It is a signal of how Trump, who is also interviewing candidates to be the U.S. Trade Representative (USTR), plans to elevate a crackdown on competitors in the world market and the overhaul of trade deals that he says have hurt U.S. factory jobs.
The USTR will not be merged with Commerce, but Trump transition team spokesman Jason Miller made clear that most trade policy decisions would be steered by Ross, who made a good part of his fortune by investing in distressed steel companies that benefited from stiff import tariffs imposed by former President George W. Bush in the early 2000s.

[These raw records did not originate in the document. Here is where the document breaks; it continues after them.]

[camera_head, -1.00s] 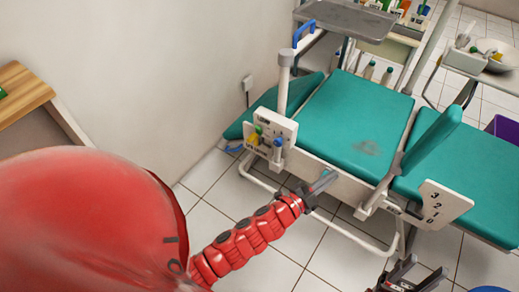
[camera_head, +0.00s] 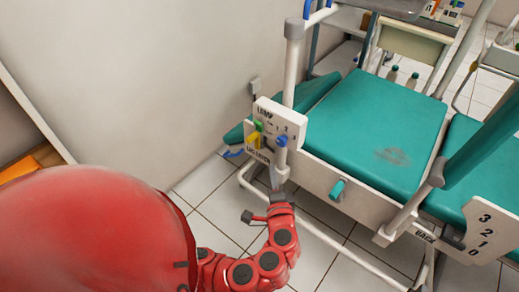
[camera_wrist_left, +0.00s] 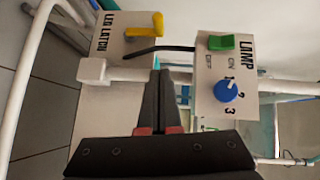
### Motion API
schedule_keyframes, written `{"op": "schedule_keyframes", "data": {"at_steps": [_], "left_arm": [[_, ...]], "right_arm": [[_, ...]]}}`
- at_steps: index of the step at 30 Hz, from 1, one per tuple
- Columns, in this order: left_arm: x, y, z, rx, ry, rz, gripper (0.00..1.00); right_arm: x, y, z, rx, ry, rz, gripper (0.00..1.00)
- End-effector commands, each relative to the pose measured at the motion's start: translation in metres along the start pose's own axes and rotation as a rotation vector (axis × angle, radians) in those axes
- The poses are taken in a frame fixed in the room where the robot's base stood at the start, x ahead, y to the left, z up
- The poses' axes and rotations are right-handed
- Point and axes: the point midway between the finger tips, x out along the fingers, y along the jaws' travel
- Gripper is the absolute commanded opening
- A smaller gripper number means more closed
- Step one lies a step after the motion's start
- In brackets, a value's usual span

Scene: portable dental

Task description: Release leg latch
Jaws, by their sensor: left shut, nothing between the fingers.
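In the left wrist view the yellow lever (camera_wrist_left: 147,26) sticks out of a white plate (camera_wrist_left: 112,50) marked "LEG LATCH". My left gripper (camera_head: 275,178) is shut and empty, just below the panel. In the wrist view its fingertips (camera_wrist_left: 160,76) point up between the latch plate and the lamp panel, apart from the lever in the picture; depth is hard to judge. My right gripper is not in view.
The lamp panel (camera_wrist_left: 220,100) beside the latch carries a green switch (camera_wrist_left: 221,42) and a blue knob (camera_wrist_left: 226,91). A white tube (camera_wrist_left: 120,74) crosses near my fingertips. The green chair seat (camera_head: 370,135) has a teal handle (camera_head: 338,189) on its side. A wall stands at left.

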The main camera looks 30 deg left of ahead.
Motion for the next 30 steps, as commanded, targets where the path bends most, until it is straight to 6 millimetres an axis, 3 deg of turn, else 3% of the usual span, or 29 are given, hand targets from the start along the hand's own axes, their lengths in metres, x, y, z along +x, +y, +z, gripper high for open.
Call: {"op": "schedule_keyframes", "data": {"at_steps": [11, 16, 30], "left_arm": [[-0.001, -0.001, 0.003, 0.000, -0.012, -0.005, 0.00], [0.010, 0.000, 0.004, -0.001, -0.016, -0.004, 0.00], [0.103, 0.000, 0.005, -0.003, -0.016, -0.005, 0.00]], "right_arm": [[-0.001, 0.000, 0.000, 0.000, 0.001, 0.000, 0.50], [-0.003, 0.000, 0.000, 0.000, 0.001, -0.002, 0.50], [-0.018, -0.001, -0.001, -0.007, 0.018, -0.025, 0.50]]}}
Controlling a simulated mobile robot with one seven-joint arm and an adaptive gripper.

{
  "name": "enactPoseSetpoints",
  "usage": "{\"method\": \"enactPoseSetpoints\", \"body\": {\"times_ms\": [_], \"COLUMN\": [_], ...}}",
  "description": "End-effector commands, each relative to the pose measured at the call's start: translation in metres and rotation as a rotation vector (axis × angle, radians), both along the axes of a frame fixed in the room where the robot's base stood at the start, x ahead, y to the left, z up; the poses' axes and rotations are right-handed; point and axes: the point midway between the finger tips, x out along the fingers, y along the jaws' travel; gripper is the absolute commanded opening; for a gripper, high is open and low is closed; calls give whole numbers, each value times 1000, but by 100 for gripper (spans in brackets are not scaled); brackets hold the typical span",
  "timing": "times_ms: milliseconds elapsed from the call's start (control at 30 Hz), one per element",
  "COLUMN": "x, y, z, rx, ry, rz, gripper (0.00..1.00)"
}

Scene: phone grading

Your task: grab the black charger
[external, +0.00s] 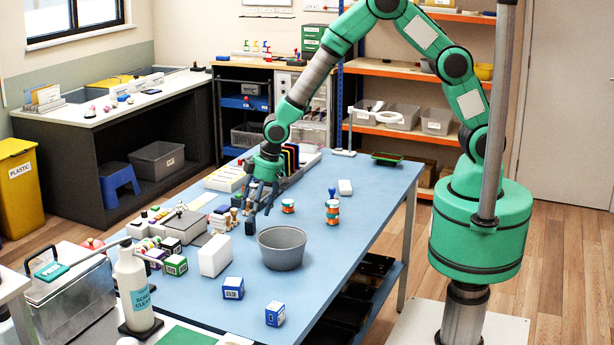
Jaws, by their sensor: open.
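A small black block (250,227), which looks like the black charger, sits on the blue table (330,250) just left of the grey bowl. It is small in this view, so its details are unclear. My gripper (258,208) is open and points down over the table, close behind and slightly above the black block in the picture. I cannot tell whether a finger touches anything. Small brown-topped stamps or pegs stand right beside the fingers on the left.
A grey bowl (282,248) and a white box (214,255) stand near the block. Blue boxes (233,288) lie toward the front. Orange-banded rolls (332,212) and a white block (345,187) are to the right. The table's right side is mostly clear.

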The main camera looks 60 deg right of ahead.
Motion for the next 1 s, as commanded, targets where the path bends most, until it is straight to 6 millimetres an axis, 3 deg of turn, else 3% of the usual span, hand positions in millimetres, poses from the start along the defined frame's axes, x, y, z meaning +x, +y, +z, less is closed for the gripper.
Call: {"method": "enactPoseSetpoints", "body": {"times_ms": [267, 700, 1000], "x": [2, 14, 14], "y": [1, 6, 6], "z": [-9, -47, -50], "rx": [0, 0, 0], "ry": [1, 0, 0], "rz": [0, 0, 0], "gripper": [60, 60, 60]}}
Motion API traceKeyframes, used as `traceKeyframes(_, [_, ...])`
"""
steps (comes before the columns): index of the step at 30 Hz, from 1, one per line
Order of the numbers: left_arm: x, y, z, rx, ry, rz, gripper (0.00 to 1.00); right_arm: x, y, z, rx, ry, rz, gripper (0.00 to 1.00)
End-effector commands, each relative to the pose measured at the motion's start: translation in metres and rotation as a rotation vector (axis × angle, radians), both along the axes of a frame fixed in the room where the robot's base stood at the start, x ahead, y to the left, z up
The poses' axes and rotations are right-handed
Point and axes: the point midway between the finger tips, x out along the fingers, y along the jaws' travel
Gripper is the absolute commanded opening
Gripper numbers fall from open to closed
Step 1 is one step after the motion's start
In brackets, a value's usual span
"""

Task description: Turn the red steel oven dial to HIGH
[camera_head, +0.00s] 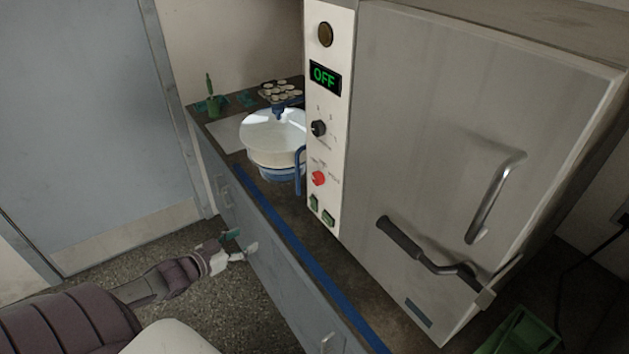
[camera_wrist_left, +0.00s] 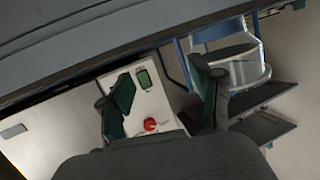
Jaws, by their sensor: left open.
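The red dial (camera_head: 318,178) sits on the white control panel (camera_head: 328,90) of the steel oven (camera_head: 455,150), below a black knob (camera_head: 318,128). The panel's display (camera_head: 324,76) reads OFF. The dial's markings are too small to read. In the left wrist view the red dial (camera_wrist_left: 151,125) shows between the spread fingers of my left gripper (camera_wrist_left: 165,105). In the head view my left gripper (camera_head: 236,246) is open and empty, low in front of the counter, left of and below the dial and well apart from it. My right gripper is not in view.
A white and blue sieve shaker (camera_head: 275,140) stands on the counter left of the panel. Green rocker switches (camera_head: 321,210) sit below the dial. The oven door's handle (camera_head: 430,255) sticks out to the right. The counter's blue front edge (camera_head: 300,250) lies between my gripper and the panel.

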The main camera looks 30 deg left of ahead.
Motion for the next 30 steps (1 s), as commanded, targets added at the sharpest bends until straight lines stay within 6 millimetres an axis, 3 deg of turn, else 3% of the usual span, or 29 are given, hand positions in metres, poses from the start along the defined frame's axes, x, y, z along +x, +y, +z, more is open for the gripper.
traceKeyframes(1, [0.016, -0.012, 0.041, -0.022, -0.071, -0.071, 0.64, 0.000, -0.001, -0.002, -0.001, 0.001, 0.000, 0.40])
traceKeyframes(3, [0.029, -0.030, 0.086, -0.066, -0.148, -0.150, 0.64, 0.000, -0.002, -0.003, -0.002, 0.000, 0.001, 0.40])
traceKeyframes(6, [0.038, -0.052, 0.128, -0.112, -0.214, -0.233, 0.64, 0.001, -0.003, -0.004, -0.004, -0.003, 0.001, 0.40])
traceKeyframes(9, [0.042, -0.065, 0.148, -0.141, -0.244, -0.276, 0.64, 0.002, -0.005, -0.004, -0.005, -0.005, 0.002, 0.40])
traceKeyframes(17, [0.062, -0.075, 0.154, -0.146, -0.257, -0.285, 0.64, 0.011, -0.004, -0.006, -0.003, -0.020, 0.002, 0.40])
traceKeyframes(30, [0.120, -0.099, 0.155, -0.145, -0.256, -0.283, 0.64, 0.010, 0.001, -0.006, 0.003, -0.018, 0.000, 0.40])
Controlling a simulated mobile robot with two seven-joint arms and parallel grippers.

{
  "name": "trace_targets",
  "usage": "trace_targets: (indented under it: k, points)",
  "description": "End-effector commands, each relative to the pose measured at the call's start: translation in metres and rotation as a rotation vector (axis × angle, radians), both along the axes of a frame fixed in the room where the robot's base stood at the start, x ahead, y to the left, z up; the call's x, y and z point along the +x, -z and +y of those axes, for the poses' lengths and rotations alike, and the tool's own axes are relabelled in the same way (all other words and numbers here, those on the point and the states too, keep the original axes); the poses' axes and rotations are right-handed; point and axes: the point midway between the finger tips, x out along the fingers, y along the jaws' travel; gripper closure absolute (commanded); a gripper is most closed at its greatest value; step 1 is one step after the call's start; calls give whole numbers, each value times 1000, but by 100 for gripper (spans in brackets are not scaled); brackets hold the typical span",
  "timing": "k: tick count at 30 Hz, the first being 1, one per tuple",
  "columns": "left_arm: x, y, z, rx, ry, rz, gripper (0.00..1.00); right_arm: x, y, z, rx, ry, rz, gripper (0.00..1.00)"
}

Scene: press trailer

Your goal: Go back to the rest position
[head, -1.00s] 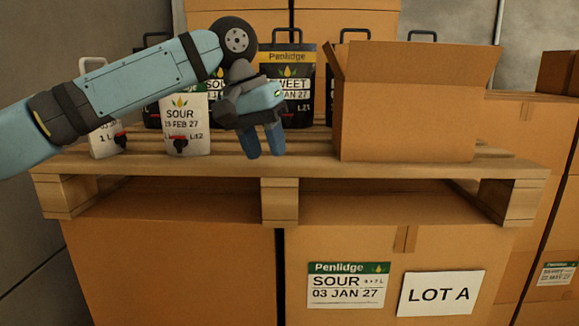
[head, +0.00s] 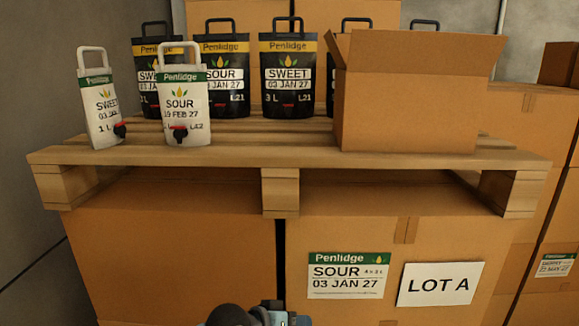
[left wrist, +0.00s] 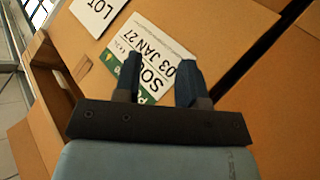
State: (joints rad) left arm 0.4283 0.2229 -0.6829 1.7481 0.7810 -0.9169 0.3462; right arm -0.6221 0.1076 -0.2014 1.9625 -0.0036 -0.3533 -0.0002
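My left gripper (left wrist: 160,78) shows in the left wrist view with its two blue fingers apart and nothing between them. It faces the front of a cardboard box with a SOUR 03 JAN 27 label. In the head view only a small part of my left arm (head: 250,316) shows at the bottom edge, below the pallet. My right gripper is in neither view.
A wooden pallet (head: 230,158) rests on large cartons (head: 170,260). On it stand two white pouches (head: 183,105) (head: 100,105), several black pouches (head: 289,75) and an open cardboard box (head: 408,110). A LOT A sign (head: 440,284) is on the carton front.

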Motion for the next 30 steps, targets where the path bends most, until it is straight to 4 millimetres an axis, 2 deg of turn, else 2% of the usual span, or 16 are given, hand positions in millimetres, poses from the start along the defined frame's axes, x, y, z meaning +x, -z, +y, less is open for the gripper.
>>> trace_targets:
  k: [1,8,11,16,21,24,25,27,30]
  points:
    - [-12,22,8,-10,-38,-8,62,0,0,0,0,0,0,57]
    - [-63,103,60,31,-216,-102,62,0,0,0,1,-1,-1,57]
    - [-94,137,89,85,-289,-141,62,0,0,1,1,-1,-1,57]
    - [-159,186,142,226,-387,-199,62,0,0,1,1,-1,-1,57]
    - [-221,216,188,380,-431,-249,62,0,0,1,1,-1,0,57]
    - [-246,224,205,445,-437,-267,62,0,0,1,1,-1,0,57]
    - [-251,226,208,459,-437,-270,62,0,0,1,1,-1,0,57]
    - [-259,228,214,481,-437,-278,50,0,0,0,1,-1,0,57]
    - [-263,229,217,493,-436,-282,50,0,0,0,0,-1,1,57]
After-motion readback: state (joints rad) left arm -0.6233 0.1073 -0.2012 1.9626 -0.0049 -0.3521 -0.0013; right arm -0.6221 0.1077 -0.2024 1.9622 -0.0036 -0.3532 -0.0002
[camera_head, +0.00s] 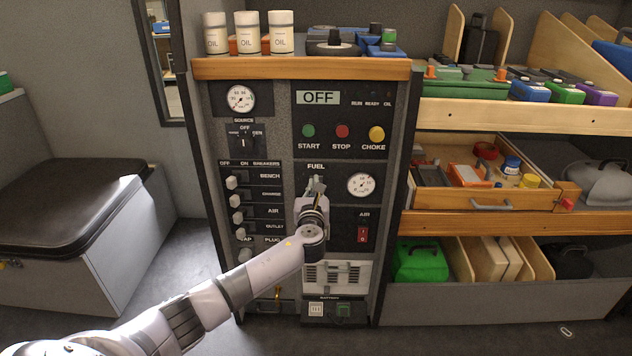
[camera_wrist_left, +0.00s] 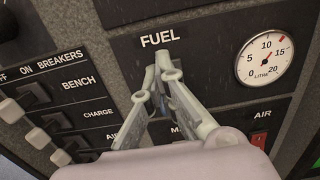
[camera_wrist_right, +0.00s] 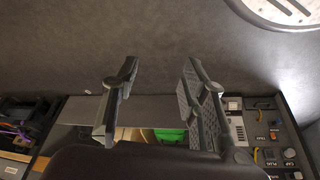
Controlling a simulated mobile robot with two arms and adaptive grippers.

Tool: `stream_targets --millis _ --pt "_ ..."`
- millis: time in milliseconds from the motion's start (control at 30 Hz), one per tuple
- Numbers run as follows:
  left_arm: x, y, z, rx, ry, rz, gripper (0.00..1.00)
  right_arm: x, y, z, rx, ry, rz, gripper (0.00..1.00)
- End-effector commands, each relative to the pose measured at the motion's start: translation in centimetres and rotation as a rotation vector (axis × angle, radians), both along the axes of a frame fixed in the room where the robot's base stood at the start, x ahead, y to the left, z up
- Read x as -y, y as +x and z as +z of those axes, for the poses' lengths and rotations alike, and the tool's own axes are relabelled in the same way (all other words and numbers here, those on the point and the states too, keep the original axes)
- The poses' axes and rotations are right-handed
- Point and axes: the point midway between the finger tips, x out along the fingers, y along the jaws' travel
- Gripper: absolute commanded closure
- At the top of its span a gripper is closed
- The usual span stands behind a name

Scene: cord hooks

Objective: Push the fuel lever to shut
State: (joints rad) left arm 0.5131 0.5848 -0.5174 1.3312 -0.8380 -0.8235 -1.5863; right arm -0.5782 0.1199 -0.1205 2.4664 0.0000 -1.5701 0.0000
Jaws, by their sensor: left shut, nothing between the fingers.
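The fuel panel, labelled FUEL (camera_head: 316,167), is on the front of the control cabinet. My left gripper (camera_head: 316,184) is in front of this panel, just under the label. In the left wrist view its fingers (camera_wrist_left: 163,62) are shut with nothing between them, their tips close below the FUEL label. The fuel lever is mostly hidden behind my fingers, so its position and any contact cannot be told. My right gripper (camera_wrist_right: 155,85) shows in the right wrist view, its fingers spread wide apart and empty, away from the panel.
Right of the lever is a litre gauge (camera_head: 361,184), with a red AIR switch (camera_head: 362,235) below it. Breaker switches (camera_head: 237,200) line the left side. START, STOP and CHOKE buttons (camera_head: 342,131) sit above. Shelves (camera_head: 500,219) with tools stand to the right.

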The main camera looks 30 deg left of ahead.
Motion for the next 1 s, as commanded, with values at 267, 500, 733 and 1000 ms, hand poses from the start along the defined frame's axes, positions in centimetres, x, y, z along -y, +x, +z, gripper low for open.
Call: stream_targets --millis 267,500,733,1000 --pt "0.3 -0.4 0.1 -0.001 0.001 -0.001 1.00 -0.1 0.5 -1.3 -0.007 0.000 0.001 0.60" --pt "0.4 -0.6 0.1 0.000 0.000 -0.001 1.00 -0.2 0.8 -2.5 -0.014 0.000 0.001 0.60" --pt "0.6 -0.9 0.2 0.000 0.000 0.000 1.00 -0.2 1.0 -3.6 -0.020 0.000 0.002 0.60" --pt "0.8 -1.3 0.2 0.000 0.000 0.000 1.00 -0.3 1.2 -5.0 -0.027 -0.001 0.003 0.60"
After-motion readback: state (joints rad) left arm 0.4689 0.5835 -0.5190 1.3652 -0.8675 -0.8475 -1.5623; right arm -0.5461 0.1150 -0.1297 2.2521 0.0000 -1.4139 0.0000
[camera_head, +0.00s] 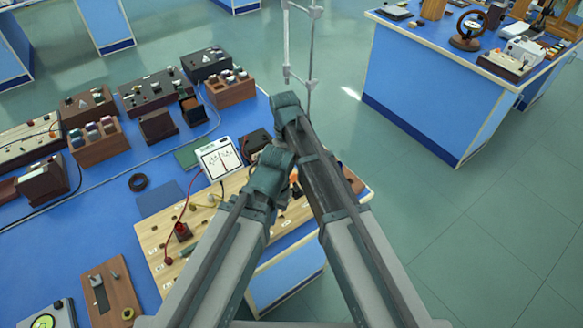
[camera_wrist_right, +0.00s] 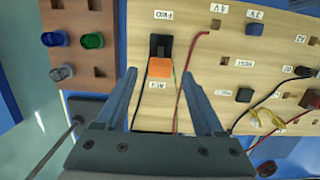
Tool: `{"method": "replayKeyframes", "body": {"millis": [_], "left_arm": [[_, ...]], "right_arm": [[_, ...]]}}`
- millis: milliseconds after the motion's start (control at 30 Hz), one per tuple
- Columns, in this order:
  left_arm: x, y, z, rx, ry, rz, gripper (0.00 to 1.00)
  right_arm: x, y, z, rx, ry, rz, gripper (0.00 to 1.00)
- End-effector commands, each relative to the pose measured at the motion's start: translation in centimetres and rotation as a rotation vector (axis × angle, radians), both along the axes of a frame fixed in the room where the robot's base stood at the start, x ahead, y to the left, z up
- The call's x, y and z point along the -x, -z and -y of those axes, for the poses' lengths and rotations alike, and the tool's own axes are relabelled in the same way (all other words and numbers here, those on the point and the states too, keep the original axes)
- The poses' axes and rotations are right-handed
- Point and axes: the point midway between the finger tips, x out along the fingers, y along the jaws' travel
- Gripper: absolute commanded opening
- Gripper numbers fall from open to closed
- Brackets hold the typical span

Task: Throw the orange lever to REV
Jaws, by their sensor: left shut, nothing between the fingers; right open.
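The orange lever (camera_wrist_right: 160,68) stands in a black base (camera_wrist_right: 161,44) on a pale wooden panel in the right wrist view. Its orange block shows at the base's lower end, towards the lower label (camera_wrist_right: 157,85), which seems to read REV upside down. The upper label (camera_wrist_right: 163,14) seems to read FWD. My right gripper (camera_wrist_right: 161,76) is open, with one finger on each side of the lever and clear gaps to it. In the head view a small bit of orange (camera_head: 293,174) shows between my arms. My left gripper (camera_head: 268,176) is shut and empty, its fingertips hard to make out.
In the wrist view a red wire (camera_wrist_right: 184,85) runs close right of the lever, and a brown block with coloured buttons (camera_wrist_right: 72,40) lies left.

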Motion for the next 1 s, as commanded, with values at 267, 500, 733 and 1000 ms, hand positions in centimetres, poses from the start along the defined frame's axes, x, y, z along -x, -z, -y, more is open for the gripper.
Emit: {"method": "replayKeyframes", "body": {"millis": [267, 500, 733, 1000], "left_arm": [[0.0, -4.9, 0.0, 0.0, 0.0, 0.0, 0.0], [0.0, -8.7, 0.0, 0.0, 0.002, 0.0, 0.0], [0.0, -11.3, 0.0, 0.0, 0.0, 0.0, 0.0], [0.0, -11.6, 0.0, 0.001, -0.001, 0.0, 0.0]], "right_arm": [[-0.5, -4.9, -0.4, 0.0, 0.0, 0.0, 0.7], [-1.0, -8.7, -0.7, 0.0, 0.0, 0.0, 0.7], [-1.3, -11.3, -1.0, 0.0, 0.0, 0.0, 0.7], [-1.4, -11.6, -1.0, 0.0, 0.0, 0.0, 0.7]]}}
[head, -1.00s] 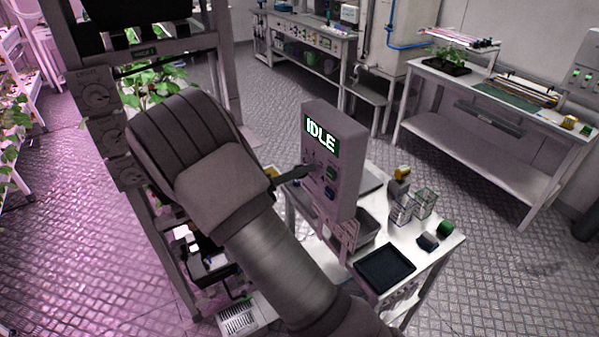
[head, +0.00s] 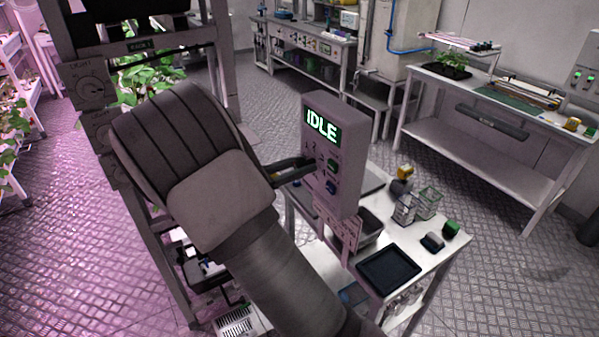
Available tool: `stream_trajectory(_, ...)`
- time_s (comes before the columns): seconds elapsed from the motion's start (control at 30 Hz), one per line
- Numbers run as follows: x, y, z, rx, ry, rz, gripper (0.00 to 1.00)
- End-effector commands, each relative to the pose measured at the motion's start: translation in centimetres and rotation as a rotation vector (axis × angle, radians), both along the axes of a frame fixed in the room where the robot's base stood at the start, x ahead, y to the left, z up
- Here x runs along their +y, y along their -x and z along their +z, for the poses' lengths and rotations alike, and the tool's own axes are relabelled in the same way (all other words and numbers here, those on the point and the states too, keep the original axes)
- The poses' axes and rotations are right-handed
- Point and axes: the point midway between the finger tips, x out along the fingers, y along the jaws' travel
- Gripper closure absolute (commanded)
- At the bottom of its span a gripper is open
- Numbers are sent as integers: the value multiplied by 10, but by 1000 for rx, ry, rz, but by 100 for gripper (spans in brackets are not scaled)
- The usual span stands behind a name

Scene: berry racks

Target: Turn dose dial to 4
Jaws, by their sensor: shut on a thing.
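The grey control box (head: 347,150) stands upright on the white bench in the middle of the head view. Its screen (head: 323,126) reads IDLE. Small pale marks show on the face below the screen, where my dark gripper (head: 309,166) reaches in from the left. My gripper is shut on the dose dial, which the fingers mostly hide. I cannot read which number the dial points to. A green button (head: 332,166) and a blue button (head: 330,186) sit at the right of the face.
The white bench (head: 436,255) holds a black tray (head: 389,266), clear containers (head: 428,202), a yellow-topped item (head: 405,173) and a green item (head: 451,229). A rack post with dials (head: 88,84) stands left of my arm. Textured floor is open at the right.

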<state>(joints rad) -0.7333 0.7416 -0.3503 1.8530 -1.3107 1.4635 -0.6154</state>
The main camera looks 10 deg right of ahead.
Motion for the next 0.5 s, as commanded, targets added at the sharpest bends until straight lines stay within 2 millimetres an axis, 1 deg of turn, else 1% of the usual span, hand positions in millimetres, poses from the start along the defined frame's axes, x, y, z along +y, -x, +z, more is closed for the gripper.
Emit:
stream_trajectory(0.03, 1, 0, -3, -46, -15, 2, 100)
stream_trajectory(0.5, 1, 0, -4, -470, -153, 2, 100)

"Mr. Ross not only has negotiated some very good deals over his lifetime, he's also the person who worked closely with the president-elect on crafting his trade policy over the administration," Miller told reporters during a daily transition briefing. "Mr. Ross will be playing a big role in any trade particulars in this administration."
The move also marks a notable shift from trade policy management in President Barack Obama's administration, where USTR Michael Froman was seen as the main trade architect, negotiating a 12-country Pacific Rim trade deal that ultimately failed to win approval in Congress.
"It looks like the USTR office is being downgraded and subordinated to Commerce," said Derek Scissors, a trade expert at the American Enterprise Institute, a right-leaning think tank in Washington.
"That's a big change because USTR is this small elite trade agency right across from the White House."